##### DATA LISTING

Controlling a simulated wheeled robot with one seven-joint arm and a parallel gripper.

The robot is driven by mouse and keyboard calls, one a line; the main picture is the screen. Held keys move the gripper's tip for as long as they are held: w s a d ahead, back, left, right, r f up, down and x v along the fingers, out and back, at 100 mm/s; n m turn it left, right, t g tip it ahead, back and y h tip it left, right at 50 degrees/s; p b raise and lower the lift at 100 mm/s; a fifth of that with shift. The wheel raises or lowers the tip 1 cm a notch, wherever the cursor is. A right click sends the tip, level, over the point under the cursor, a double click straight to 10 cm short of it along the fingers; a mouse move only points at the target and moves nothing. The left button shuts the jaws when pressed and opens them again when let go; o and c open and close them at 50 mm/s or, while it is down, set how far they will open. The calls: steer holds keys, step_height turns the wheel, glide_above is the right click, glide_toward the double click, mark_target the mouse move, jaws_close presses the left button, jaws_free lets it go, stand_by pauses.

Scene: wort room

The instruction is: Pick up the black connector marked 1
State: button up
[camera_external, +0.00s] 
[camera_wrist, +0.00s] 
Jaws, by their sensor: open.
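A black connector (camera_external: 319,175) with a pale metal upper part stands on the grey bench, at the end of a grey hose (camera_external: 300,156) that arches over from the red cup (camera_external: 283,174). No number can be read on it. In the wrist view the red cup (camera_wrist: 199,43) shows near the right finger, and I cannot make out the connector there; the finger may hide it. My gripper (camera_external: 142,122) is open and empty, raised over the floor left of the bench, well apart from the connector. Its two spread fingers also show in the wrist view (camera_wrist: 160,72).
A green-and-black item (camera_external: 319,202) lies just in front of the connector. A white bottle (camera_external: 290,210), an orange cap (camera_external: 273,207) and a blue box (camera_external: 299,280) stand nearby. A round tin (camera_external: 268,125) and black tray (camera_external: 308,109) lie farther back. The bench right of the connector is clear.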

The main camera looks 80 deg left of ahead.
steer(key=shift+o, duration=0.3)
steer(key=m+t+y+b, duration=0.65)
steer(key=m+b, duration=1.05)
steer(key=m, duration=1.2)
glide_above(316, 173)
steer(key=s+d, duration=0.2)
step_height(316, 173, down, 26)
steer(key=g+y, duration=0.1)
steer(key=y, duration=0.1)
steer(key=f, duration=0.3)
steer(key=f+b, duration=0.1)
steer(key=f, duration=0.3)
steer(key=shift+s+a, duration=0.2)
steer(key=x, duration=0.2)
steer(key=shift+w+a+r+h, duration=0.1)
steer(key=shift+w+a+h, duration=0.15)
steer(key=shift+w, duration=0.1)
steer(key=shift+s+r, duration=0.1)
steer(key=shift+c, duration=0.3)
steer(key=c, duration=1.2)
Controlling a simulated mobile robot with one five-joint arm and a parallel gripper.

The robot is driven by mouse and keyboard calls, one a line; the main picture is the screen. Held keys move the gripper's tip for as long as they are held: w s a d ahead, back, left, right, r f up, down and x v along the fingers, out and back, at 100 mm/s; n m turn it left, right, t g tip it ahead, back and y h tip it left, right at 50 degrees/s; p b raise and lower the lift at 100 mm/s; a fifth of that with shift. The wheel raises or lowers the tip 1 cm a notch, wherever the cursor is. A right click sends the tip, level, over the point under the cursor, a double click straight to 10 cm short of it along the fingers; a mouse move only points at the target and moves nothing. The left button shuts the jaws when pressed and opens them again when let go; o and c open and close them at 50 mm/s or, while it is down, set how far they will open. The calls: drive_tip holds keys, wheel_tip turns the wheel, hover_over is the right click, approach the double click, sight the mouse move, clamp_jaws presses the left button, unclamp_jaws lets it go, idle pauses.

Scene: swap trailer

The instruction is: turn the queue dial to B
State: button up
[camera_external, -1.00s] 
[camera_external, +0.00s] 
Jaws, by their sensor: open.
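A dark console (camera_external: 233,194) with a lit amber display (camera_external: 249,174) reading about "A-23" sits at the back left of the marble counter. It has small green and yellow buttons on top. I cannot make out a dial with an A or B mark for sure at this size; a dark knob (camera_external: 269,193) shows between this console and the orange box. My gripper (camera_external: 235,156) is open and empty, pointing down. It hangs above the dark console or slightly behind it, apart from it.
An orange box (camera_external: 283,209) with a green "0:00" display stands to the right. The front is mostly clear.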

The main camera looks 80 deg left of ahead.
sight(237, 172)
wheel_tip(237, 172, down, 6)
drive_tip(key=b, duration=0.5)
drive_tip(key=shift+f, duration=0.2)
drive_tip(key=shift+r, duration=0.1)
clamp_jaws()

##########

* TASK GOAL
Your task is to gather every line with the word "joint" and copy it.

* SOLUTION FOR THIS TASK
Controlling a simulated wheeled robot with one seven-joint arm and a parallel gripper.
Controlling a simulated mobile robot with one five-joint arm and a parallel gripper.

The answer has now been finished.